Problem statement
Copy each line of the material below that includes the string "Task".

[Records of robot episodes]
--------------------------------------------------

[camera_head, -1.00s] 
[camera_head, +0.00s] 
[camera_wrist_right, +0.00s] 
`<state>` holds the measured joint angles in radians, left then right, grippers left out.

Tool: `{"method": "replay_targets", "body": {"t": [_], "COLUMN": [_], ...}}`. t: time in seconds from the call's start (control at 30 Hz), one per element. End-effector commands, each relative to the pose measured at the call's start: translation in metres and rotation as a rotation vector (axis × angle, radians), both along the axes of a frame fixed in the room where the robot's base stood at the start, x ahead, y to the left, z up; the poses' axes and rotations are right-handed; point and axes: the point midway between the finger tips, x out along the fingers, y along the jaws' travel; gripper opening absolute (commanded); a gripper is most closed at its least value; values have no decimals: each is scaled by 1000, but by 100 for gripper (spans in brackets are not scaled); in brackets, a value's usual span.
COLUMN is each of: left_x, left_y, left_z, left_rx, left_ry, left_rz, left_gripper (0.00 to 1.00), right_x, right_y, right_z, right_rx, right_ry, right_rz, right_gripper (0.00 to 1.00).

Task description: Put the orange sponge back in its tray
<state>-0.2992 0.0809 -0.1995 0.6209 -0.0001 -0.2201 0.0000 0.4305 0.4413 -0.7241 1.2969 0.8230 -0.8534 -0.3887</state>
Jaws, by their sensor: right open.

--------------------------------------------------

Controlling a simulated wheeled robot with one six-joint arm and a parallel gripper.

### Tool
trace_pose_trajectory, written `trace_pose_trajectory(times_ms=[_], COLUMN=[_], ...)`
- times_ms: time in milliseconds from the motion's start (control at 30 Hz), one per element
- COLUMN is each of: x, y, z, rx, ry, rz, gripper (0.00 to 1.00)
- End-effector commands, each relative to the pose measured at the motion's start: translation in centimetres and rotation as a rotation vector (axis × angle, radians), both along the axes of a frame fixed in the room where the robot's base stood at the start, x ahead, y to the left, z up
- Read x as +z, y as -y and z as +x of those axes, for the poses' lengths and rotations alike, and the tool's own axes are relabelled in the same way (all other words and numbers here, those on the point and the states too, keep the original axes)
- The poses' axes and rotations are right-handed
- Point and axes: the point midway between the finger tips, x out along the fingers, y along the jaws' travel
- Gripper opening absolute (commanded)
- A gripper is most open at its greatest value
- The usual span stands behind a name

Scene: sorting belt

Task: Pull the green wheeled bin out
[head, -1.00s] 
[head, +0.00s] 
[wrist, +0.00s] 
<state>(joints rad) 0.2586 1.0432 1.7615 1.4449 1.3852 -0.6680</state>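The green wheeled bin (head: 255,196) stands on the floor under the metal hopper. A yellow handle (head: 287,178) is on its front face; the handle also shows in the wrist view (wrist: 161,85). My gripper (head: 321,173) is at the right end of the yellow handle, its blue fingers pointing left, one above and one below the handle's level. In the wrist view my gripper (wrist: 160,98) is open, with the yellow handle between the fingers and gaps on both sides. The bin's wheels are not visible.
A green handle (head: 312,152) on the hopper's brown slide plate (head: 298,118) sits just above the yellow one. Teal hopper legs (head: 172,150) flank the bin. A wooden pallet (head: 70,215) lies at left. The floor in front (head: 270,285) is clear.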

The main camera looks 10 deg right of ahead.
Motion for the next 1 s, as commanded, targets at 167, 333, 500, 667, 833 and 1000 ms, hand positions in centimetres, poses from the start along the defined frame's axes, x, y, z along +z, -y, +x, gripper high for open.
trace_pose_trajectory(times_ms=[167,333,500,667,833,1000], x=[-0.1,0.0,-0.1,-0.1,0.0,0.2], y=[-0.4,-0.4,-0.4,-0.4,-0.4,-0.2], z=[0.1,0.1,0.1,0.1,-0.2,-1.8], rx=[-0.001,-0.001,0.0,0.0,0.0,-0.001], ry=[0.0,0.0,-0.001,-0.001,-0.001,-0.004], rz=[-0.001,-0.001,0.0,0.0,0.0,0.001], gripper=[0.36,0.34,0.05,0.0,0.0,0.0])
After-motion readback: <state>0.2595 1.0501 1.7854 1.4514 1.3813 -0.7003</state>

--------------------------------------------------

Solution to the problem
Task description: Put the orange sponge back in its tray
Task: Pull the green wheeled bin out

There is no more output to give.